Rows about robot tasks

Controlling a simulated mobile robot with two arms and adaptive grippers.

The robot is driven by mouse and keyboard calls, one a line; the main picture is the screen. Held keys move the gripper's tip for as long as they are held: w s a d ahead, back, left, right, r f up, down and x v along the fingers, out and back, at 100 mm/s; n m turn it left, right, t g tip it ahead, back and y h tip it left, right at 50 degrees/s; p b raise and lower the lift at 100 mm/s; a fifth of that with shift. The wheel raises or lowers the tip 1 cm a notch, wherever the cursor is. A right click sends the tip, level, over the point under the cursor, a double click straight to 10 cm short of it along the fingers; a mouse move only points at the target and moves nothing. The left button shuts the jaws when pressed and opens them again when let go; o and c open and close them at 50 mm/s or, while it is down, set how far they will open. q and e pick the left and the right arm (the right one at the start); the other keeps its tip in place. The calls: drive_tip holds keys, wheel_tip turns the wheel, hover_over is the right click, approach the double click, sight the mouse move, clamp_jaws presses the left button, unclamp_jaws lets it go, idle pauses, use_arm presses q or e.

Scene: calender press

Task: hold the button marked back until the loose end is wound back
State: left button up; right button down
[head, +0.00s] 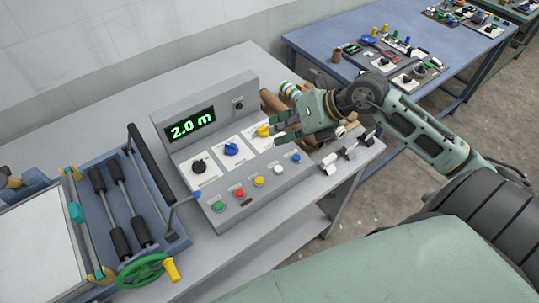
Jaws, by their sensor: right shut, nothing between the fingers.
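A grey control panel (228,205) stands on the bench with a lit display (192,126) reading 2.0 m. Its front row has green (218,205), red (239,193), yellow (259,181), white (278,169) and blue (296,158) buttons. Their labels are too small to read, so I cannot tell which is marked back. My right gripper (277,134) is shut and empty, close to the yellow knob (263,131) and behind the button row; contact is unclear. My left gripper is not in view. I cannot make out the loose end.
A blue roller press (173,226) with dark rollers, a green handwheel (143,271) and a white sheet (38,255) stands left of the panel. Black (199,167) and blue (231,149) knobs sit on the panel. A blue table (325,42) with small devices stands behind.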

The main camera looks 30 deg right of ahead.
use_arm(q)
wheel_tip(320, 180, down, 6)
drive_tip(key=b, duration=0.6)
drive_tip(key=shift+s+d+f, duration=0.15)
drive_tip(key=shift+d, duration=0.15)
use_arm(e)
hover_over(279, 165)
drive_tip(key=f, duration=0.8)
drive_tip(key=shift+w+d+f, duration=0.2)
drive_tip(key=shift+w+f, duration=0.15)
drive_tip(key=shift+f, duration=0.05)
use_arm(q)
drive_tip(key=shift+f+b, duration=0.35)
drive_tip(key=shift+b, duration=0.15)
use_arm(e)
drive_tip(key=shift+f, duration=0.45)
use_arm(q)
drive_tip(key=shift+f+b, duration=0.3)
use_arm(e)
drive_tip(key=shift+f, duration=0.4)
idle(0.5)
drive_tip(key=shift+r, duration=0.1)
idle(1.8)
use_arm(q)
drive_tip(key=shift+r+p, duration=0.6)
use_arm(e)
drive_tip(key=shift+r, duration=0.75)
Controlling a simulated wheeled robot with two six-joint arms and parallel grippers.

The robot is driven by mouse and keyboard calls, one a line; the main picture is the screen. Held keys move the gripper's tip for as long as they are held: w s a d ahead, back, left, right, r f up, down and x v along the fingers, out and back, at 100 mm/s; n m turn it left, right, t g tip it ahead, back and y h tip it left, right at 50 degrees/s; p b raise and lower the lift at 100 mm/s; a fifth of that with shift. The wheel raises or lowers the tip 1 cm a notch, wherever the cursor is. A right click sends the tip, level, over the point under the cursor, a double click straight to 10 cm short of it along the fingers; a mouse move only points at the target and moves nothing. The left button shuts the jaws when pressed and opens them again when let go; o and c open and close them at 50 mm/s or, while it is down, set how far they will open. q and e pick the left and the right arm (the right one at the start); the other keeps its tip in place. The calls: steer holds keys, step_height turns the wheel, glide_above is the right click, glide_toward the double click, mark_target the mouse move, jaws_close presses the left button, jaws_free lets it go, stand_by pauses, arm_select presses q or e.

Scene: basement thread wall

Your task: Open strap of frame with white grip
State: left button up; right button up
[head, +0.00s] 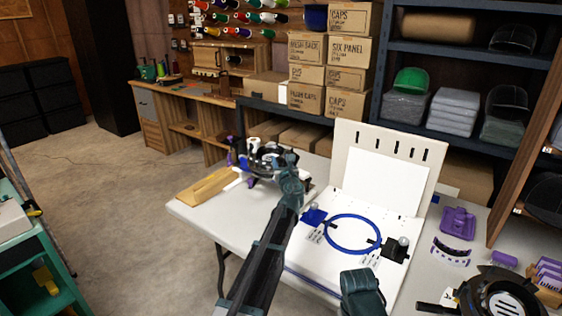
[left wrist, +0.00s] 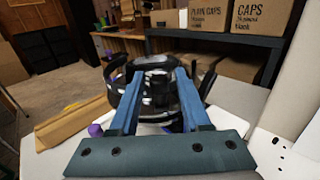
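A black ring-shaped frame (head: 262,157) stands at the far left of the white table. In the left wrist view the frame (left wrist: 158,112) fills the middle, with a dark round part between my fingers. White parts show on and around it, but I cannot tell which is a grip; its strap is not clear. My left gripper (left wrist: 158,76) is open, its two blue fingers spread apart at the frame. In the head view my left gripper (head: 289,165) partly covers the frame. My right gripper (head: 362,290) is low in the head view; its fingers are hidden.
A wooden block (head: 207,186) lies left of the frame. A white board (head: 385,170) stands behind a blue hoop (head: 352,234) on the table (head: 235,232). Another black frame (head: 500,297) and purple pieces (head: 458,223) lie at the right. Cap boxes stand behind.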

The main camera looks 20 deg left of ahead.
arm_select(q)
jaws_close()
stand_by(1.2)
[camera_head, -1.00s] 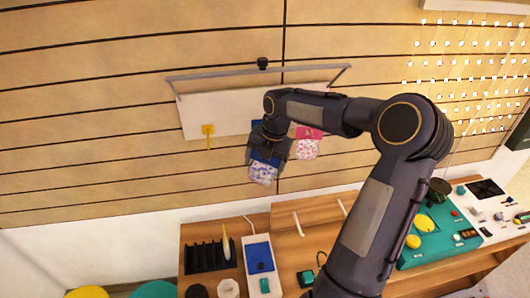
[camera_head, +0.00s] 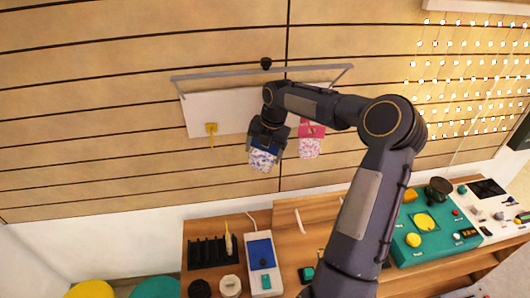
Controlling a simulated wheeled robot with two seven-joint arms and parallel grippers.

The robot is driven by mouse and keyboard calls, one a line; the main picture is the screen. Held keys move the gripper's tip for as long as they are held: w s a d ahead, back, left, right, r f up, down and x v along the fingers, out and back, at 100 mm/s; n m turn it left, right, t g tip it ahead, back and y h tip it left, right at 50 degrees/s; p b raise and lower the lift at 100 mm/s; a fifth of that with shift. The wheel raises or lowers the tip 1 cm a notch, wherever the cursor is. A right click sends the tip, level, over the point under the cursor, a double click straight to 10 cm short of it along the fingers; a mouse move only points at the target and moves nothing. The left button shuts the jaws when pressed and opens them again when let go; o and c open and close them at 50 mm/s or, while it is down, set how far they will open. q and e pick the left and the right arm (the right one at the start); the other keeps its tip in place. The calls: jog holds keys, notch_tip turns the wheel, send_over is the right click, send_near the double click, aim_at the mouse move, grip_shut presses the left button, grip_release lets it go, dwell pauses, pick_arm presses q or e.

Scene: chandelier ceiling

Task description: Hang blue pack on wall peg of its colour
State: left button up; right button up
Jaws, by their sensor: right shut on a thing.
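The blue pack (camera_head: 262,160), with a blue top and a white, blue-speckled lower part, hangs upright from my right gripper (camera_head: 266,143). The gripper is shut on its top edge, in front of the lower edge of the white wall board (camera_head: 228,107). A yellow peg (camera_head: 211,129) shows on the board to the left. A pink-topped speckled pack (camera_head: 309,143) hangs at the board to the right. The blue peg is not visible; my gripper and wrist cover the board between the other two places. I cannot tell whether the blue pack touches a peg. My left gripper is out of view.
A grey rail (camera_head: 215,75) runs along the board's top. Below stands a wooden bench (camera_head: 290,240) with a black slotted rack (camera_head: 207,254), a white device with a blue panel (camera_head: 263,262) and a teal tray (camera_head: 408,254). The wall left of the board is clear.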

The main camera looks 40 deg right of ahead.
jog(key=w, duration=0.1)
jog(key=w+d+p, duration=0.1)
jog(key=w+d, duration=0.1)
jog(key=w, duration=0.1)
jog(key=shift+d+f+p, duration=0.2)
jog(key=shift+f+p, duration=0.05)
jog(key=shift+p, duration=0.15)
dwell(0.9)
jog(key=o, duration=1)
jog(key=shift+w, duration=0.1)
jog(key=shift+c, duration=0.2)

▸ STATED EXERCISE:
How many lines of the listing include the string "Controlling"? Answer with the number alone.

▸ EXERCISE OUTPUT:
3